Friends are hard to come by and to lose them for stupid reasons is hard to accept. But that is just life I guess. But there are some friends who just seem to love us no matter what our circumstance or beliefs are and they are our canine ones. Thank heavens for them. As Harry Truman said years ago “If you want a friend in Washington, get a dog”. Maybe we should expand that to life in general.
I am totally embarrassed that it has been so long since I used any of my hero Will Roger’s quotes on this blog. He is my inspiration for sitting down and doing this on a daily basis. When I lose track of Will my writing tends to drift over more to the dark side of life. Our lives are just too short to live over there for long. So here I am back to talking about a quote from Will.
Old time movies are filled with this sort of thing about rich people being lonely. But is this really true today? It seems like there are a lot of very very rich people around today that I image don’t have a lot friends but they seem to be ok with that. The bible tells us that the love of money is the root of all evil. It seems the richer you become the more you cling to your riches instead of people.
The rich guys will spend millions of dollars to get in the politicians in office who will give them a few more tax breaks. They just want to keep as much of their money as possible. I have been accused of painting with too broad a brush with these types of posts so I will say here that, yes there are many examples that go against this hypothesis. Two of the most glaring examples are at the top of the heap, Bill Gates and Warren Buffet. Both of these guys are giving the bulk of their riches to philanthropic foundations. But it seems that there are also many others who just won’t let go of their riches.
I personally don’t know any of these rich guys as they run in a different circle than I do but I do see them often enough on TV shows where they are paying big bucks for antique cars. After becoming bored with home remodeling stuff and then the food channels I am in to the automobile stuff and I see the rich guys putting down a million bucks for a rebuilt car from the 1960s and 70s. All these guys seem to be happy enough with collecting whatever is their favorite thing. Are they really poorer than me because I have more friends?
I want to warn some of your younger folks here that as you grow older your friends tend to just fall away naturally. When we leave the work place our friends even with the best of intentions almost always disappear and it seems as we get further and further into our retirement years they either die off or end up moving south 🙂 It is work to keep a cherished few around. I imagine that the rich folks have it worse than we do but I just don’t know. Maybe with the big bucks their friends stick around hoping to be put in their wills. Maybe I should win a big lottery pot and find out. But that would be kind of hard considering I never buy lottery tickets.
But one cliché I do know is true and that is that a dog is man’s best friend and a few million bucks will buy a lot of dogs 🙂
Source: email from Friends Committee on National Legislation “Until our policymakers start recognizing that clinging to visions of global military domination only undermines security, we’ll be stuck with the same old war mentality wrapped in a shiny new strategy document.” — FCNL’s Bridget Moix …

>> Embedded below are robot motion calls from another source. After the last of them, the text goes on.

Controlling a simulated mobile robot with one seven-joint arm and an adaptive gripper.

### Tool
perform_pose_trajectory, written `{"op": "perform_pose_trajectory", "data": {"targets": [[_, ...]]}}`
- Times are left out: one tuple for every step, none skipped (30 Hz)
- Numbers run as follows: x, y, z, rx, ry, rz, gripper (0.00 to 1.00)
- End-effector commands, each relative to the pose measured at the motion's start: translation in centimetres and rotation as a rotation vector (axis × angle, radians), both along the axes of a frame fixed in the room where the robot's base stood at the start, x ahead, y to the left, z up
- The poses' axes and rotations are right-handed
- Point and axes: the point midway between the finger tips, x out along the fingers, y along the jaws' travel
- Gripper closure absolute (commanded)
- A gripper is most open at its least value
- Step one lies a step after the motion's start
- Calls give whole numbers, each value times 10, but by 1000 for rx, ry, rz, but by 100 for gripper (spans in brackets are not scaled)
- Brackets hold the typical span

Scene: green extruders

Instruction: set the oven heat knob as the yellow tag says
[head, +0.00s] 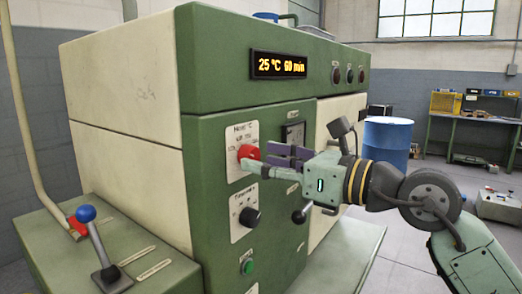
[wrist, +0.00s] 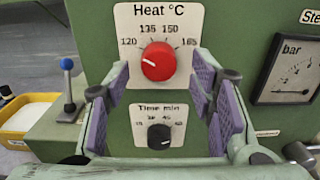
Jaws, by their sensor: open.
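The red heat knob (head: 249,153) sits on a white plate (wrist: 122,22) on the green oven front; it also shows in the wrist view (wrist: 158,62). The plate reads 120, 135, 150 and 165. The knob's white mark points left and slightly up, nearest the 120 side. My gripper (head: 258,158) is open in front of the heat plate. In the wrist view its purple-padded fingers stand to the left and right of the red knob, with gaps showing on both sides. No yellow tag can be made out in either view.
A black time knob (wrist: 160,136) sits just below, its mark toward 60. A pressure gauge (wrist: 288,72) is to the right. The display (head: 280,66) reads 25 °C 60 min. A blue-topped lever (head: 88,214) stands at left, a blue barrel (head: 388,145) behind my arm.

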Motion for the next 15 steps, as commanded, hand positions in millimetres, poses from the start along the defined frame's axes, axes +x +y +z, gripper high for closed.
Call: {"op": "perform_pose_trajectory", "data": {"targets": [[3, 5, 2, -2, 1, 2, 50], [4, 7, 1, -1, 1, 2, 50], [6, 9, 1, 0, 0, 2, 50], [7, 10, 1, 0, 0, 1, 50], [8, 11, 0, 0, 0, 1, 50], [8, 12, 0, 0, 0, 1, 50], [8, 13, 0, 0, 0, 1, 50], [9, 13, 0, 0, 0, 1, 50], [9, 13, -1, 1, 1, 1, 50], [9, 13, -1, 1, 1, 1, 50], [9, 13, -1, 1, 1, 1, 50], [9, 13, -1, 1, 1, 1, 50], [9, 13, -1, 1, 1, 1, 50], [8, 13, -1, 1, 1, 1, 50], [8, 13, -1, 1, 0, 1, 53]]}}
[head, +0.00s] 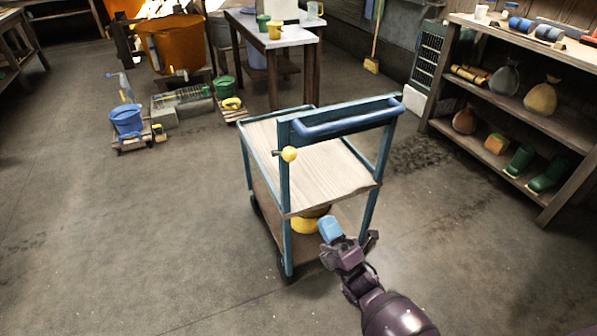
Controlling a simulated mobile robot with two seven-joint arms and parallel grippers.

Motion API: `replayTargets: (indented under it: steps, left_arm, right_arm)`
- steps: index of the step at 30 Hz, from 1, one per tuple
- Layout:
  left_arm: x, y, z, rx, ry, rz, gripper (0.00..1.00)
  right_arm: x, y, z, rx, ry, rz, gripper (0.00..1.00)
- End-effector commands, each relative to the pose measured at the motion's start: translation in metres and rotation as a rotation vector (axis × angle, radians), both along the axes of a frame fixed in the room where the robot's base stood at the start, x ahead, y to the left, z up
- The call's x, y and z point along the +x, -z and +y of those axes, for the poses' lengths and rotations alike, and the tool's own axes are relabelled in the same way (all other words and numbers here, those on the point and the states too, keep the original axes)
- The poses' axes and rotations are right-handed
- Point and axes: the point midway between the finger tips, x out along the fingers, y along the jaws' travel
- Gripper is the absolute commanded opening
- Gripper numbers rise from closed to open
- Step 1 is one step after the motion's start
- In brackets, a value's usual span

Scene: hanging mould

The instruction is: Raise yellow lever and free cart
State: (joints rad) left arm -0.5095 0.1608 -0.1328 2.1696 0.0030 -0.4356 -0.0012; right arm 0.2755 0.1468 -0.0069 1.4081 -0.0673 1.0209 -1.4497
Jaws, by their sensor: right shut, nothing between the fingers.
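The cart (325,170) stands in the middle of the head view, with a blue frame, a pale wooden top deck and a blue push handle (350,121). The lever's yellow knob (289,154) sits on the near left post, just below the handle's left end, with a short dark stub at its left. My right gripper (331,230) is shut and empty, its tip bluish. It appears in front of the cart's lower near side, below and to the right of the knob and apart from it. My left gripper is not in view.
A yellow round object (304,226) is partly hidden on the cart's lower deck. A wooden shelf (520,115) with bags and bottles stands at right. A table (277,37), an orange tub (180,45) and a blue bucket (127,121) stand behind.

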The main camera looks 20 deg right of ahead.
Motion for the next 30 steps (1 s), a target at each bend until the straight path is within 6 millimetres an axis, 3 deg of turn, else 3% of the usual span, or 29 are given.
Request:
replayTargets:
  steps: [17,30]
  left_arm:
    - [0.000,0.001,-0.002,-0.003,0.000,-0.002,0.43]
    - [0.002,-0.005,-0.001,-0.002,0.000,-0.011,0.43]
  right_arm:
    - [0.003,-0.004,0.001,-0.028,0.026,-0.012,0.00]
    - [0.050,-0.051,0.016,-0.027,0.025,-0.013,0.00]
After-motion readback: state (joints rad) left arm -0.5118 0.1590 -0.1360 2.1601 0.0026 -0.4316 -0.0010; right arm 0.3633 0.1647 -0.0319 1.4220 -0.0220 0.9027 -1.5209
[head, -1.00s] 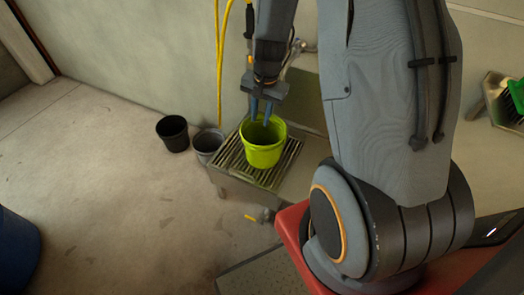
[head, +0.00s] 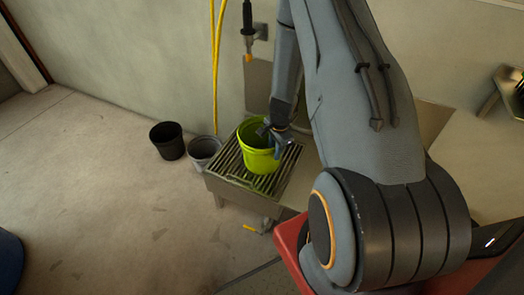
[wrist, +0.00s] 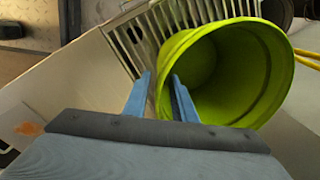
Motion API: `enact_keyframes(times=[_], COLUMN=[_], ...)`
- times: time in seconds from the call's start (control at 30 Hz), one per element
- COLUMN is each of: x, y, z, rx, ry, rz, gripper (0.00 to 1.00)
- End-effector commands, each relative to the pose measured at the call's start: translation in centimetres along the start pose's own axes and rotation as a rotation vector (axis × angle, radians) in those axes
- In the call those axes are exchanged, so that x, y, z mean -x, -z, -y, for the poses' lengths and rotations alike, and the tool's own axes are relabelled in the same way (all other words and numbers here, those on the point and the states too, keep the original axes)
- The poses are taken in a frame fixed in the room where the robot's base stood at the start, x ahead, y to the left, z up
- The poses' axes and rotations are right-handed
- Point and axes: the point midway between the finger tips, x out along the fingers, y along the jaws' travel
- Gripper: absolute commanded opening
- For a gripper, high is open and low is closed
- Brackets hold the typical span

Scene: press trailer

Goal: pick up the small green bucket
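The small green bucket (head: 256,160) stands upright on a slatted metal grate beside the wall. My gripper (head: 277,150) is at the bucket's right rim in the head view, tilted down toward it. In the wrist view the bucket (wrist: 262,70) lies ahead and to the right, its open mouth facing the camera. My two blue fingers (wrist: 161,84) are apart, with the near-left part of the bucket's rim and wall between them. The right finger overlaps the mouth and the left finger is outside. Whether either finger touches the wall cannot be told.
The slatted grate (head: 228,157) tops a low stand. A black bucket (head: 168,142) and a grey bucket (head: 204,148) stand on the floor to its left. A yellow hose (head: 217,65) hangs on the wall behind. The floor at left is mostly clear.

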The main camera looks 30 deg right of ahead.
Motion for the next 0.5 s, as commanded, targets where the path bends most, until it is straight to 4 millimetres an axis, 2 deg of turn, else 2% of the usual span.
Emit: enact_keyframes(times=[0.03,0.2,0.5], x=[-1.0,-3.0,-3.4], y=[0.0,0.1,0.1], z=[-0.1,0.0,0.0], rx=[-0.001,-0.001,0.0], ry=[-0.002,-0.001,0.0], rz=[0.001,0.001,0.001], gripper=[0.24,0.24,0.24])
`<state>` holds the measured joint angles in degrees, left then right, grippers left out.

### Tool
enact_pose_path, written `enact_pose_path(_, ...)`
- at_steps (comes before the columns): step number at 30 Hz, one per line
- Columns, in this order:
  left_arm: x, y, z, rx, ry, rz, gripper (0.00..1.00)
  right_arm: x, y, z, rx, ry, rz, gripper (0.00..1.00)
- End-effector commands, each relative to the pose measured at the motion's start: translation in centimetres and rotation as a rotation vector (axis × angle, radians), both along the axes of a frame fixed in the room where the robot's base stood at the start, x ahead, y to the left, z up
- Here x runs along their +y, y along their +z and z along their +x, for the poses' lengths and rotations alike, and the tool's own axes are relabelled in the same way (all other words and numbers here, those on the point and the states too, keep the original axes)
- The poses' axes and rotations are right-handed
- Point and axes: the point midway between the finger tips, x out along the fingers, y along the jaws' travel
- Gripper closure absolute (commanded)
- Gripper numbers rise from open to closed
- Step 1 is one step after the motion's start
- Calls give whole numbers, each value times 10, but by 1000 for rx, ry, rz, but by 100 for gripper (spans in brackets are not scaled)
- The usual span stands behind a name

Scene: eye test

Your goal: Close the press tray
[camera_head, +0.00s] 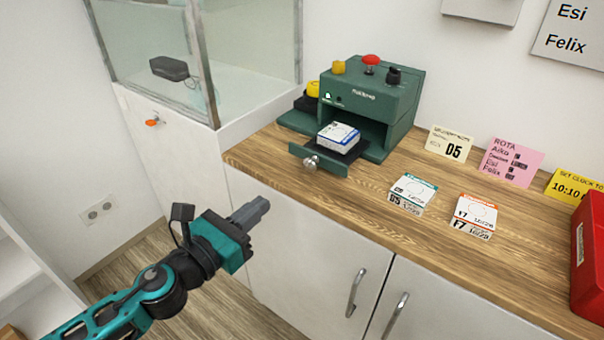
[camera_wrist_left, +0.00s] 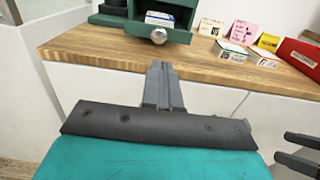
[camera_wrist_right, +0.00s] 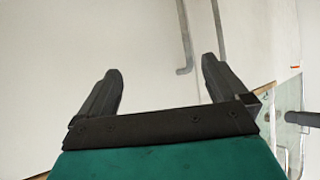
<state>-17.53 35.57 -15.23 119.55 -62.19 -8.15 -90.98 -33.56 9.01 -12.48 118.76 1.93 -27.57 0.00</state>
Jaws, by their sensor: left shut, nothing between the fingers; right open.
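The green press (camera_head: 372,95) stands on the wooden counter, with a red knob on top. Its tray (camera_head: 322,160) is pulled out toward the front and carries a white and blue box (camera_head: 338,137). A round metal knob (camera_head: 310,163) sits on the tray front; it also shows in the left wrist view (camera_wrist_left: 158,36). My left gripper (camera_head: 262,204) is shut and empty, in front of the counter edge and apart from the tray knob. In the left wrist view its closed fingers (camera_wrist_left: 160,70) point toward the knob. My right gripper (camera_wrist_right: 160,80) is open and empty, facing white cabinet fronts.
Two small boxes, one teal-labelled (camera_head: 413,192) and one orange-labelled (camera_head: 475,214), lie on the counter (camera_head: 370,212) right of the tray. A red case (camera_head: 590,258) stands at the far right. A glass tank (camera_head: 200,60) is at left. Cabinet handles (camera_head: 355,292) stick out below.

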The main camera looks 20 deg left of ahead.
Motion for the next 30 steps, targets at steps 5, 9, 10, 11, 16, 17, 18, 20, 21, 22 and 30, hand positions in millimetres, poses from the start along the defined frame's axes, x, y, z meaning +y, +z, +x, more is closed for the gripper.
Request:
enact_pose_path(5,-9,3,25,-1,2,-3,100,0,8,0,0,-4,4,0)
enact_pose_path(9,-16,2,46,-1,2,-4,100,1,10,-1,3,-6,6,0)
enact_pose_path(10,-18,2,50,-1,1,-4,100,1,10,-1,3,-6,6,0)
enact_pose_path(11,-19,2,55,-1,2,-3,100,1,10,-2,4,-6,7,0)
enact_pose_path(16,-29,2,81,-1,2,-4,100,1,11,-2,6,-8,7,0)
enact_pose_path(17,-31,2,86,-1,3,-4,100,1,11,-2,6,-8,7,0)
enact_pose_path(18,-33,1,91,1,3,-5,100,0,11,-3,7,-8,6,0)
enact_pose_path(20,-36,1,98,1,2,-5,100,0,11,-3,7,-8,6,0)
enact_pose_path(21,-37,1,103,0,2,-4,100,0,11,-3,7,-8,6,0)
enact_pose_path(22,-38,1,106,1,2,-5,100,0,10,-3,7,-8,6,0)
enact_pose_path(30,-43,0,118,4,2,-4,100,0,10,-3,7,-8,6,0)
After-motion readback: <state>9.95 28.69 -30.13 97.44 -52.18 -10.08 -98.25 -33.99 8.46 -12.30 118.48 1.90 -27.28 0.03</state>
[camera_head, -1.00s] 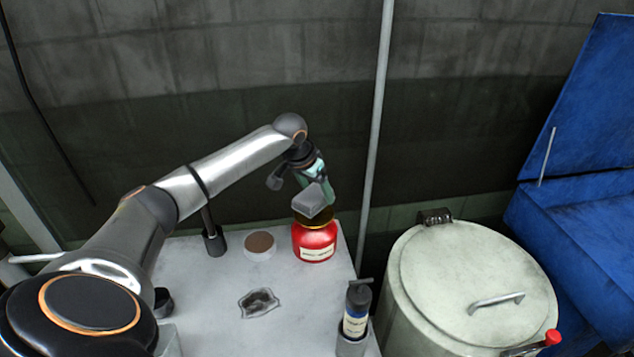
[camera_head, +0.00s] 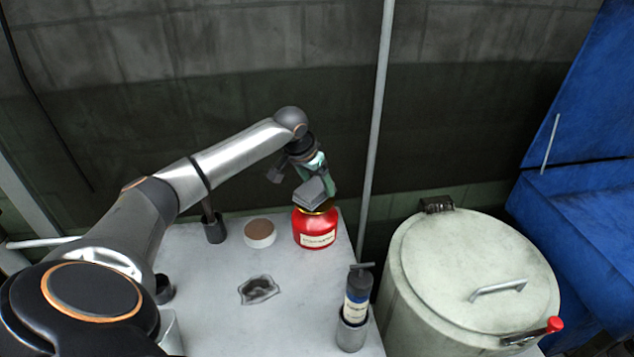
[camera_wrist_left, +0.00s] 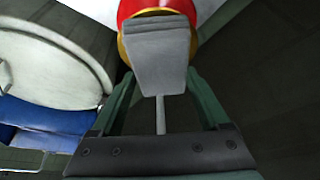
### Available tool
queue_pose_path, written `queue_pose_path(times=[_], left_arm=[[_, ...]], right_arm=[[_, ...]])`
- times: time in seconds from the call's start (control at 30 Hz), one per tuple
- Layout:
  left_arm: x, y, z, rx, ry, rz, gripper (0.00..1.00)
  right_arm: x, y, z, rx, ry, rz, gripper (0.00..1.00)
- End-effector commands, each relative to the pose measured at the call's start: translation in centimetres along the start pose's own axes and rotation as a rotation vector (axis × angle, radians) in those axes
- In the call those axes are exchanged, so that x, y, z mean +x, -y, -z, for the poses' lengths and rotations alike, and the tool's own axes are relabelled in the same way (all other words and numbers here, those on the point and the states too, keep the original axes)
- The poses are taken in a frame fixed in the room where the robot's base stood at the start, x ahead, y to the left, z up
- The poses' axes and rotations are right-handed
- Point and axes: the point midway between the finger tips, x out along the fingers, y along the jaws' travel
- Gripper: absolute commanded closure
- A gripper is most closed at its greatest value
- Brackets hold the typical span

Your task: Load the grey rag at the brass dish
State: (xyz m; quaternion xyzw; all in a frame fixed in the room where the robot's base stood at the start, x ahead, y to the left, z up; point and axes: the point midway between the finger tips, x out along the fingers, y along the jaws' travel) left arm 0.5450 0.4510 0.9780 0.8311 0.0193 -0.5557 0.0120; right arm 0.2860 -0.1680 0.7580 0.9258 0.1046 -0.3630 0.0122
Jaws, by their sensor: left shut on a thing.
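My left gripper (camera_head: 318,174) is shut on the grey rag (camera_head: 311,193), a folded, block-like piece. It holds the rag at the brass dish (camera_head: 326,208) on top of a red can (camera_head: 317,230) at the table's back right. The rag covers much of the dish. In the left wrist view the rag (camera_wrist_left: 158,52) extends from between the fingers (camera_wrist_left: 160,88) across the dish's gold rim (camera_wrist_left: 126,46), with the red can (camera_wrist_left: 130,8) beyond. I cannot tell whether the rag touches the dish. My right gripper is not in view.
A pale lidded drum (camera_head: 440,270) stands right, by a blue bin (camera_head: 580,200). A thin pole (camera_head: 376,130) rises behind the table.

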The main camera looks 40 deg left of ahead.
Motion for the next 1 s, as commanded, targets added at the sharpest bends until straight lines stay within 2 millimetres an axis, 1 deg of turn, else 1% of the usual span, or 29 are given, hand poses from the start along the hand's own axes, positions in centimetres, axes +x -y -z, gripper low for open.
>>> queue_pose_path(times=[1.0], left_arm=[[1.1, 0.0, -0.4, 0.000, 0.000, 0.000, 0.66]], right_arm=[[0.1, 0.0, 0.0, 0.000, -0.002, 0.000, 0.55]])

If the US really wants to shift to a new, more effective strategy for promoting national and global security – as Obama and Panetta claim – then policymakers should get serious about planning to prevent wars, not fight them. After all, decades of planning to fight various numbers and forms of warfare at any given time has led to, well, various numbers and forms of warfare at any given time. Go figure.
This unquestioning reliance on military hammers as the tools of choice for dealing with security threats, and the enormous expense in lives and money of doing so, has sapped the imagination, human resources, and funding for alternative approaches. Approaches that are based on the realities that our security in this country is inextricably linked to the security of others. In other words, the fewer wars that are fought, the safer everyone is. (Not rocket science really.) And we need a strategy that faces the fact that the threats the Pentagon itself identifies – violent extremism, weapons proliferation, climate change and regional instability – require non-military tools to manage.
What will it take to get our politicians off our old line war mentality? That is perhaps the question of the century. We spend much much more of our government income on our war machines than anyone else on the earth. So here we are getting ready to pull out a significant portion of our military from the Middle East. The “Arab Sunrise” which the citizens pretty much accomplished themselves has made our presence for the most part unwanted in that area of the world.
This would seem to be an excellent opportunity to draw down our military and its bloated budgets. But the “hammer makers” (when all you have is a hammer everything looks like a nail) has it appears even convinced Mr. Obama, despite his rhetoric in 2008, not to do that. Instead we are planning on just moving it to the Pacific rim area. Let’s hope that we don’t antagonize China by this move. They have ten times as many young people available to be soldiers and of course they are awash with U.S. dollars as we now depend on them for almost all our consumer goods. What would happen if they became our next enemy?
I know the century is pretty young yet but if we can’t get beyond spending so much of our assets on “military hammers” then we will eventually be in big trouble with or without riling China. Eventually is a relative word but it can come on us much faster than many believe. Let us all pray that someday our representative in congress take to heart the God-given idea of beating our swords into plowshares. That idea comes from a source worth listening to.
But what do I know….
My wife Yvonne was born in a small town in northern Wisconsin in the 1940s. When she graduated from high school she decided it was time to move to the big city. Milwaukee that is. After spending some time housed at the local Y she ended up sharing an apartment with a girl friend from the same small town. From the stories she tells they had quite an adventure together and some of those adventures included some big city boys. Anyone over fifty or so should be now saying that sounds like the old TV show called Laverne & Shirley? That show was about two single girls and took place during that same period and in the same city. No, my future wife and her friend did not work in a local brewery but from some of the pictures here they did partake of the brew on a regular basis.
I know in the TV series Laverne was always the whackier one. I’m not sure if Yvonne took that role or her friend. Maybe their version had two Lavernes? :). Over the last twenty five years I have had Yvonne’s “Laverne and Shirley years” narrated in occasional spurts. I’m sure there are still many adventures that happened to these two girls that I have yet to hear.
I won’t give you the name of my wife’s friend but they do still talk and visit to each other from time to time. A lot of water has gone under the bridge but I’m sure they still have fond memories of those years. Luckily Yvonne’s photo archives showed some of those whacky times. Especially the one showing her friend sitting in a closet covered with beer and champaign bottles!!
I love having my own little version of Laverne and always will. She still has much of that spark she had then.